In one instance, the threat actor targeted users of “Mines of Dalarna”, a PC game built on the blockchain, with phishing messages. If a user is tricked and clicks on a link within the message, they will be redirected to a decoy website serving a malicious installer that embeds the crypter with the payload. These decoy domains use a valid LetsEncrypt certificate and support an HTTPS connection, which makes it harder to notice something is wrong with the site.

“Interestingly, on one of these decoy sites, we noticed an HTML object written in Russian. This suggests that the threat actor's origins may be in a Russian-speaking country since they most likely forgot to translate the HTML object from their native language into English,” the researchers said.

The research team said they identified at least 82 decoy domains created between July 24, 2021, and November 17, 2021.
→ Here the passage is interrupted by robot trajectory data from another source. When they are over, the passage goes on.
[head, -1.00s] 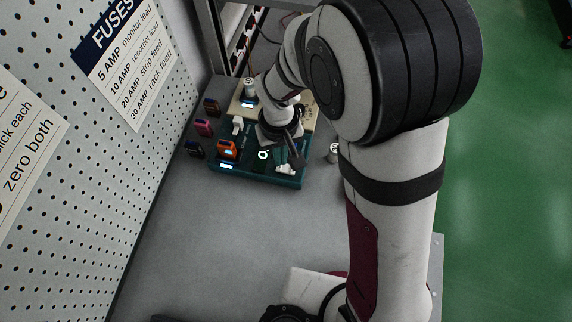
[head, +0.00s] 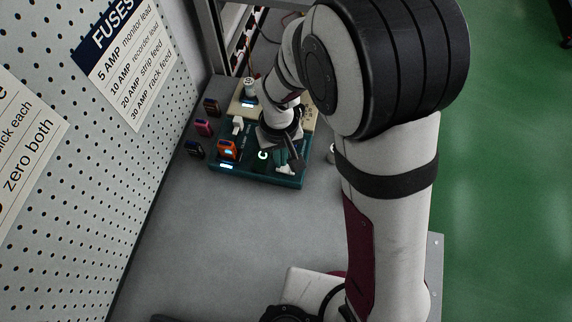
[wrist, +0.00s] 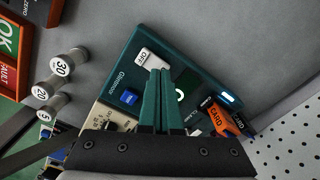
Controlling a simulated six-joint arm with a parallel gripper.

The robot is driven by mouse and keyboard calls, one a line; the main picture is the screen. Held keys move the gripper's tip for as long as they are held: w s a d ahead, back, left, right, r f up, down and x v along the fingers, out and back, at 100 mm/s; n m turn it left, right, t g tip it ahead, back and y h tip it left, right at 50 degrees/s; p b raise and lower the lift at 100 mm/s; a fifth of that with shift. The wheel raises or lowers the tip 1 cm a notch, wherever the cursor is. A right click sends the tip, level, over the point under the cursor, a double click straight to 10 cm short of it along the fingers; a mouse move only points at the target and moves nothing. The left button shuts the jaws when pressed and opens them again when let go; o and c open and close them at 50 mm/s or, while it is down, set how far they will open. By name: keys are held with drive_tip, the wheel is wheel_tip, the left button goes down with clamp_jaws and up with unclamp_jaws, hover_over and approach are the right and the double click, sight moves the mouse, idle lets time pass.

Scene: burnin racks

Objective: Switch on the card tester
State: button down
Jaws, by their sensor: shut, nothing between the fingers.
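The card tester is a teal box (head: 256,179) on the grey bench; it also shows in the wrist view (wrist: 195,62). An orange card (head: 227,149) stands in it, beside a lit strip (head: 227,166). A light ring (head: 263,155) glows on its top, partly covered by my fingers in the wrist view. A white switch paddle (wrist: 148,58) reads OFF near the box's edge; it shows in the head view (head: 285,169) too. My gripper (wrist: 163,72) is shut and empty, its teal fingertips close to the paddle. I cannot tell whether they touch.
A cream unit (head: 244,105) with a lit display adjoins the tester behind. Several dark and pink cards (head: 204,127) stand at left by the pegboard (head: 150,160). Numbered cylinders (wrist: 61,67) stand near the OK and FAULT bins (wrist: 8,45).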

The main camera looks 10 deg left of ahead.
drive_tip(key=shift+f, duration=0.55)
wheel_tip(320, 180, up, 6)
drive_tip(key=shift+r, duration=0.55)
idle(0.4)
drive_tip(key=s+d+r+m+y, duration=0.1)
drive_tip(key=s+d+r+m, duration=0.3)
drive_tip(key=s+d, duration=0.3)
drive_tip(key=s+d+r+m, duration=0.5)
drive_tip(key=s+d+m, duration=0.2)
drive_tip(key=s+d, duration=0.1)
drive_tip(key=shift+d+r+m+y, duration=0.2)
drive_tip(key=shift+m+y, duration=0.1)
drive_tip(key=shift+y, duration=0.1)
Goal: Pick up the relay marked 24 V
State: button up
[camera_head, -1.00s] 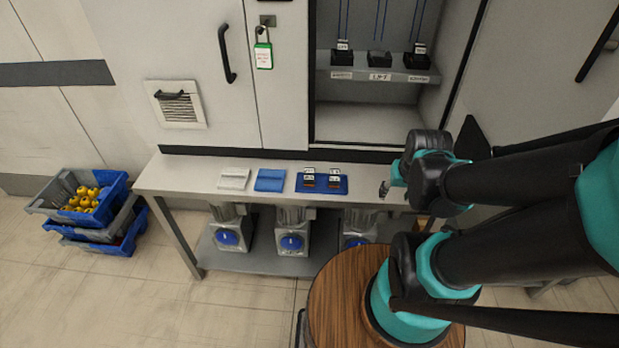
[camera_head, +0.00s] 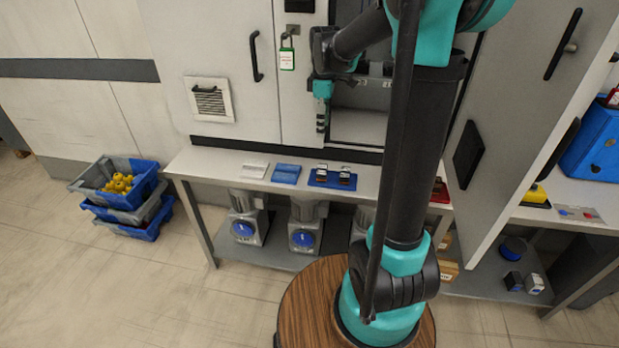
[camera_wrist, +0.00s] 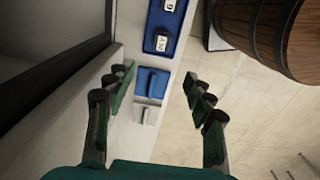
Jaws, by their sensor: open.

Once downloaded and executed, Babadeda copies its compressed files into a newly created folder in ‘C:\Users\<user>\AppData\Roaming\’ or ‘C:\Users\<user>\AppData\Local\’ directory paths and starts execution via the main executable. Some cryptor’s variants display a fake error message. While the researchers are not sure what the real purpose of this message is, they say it might be used as a security solutions evasion technique or to deceive the user into thinking that the application has failed to execute, when in reality it silently continues the malicious execution in the background.

“Babadeda is a highly dangerous crypter. Targeting cryptocurrency users through trusted attack vectors gives its distributors a fast-growing selection of potential victims. Once on a victim's machine, masquerading as a known application with a complex obfuscation also means that anyone relying on signature-based malware effectively has no way of knowing Babadeda is on their machine — or of stopping it from executing,” the researchers concluded.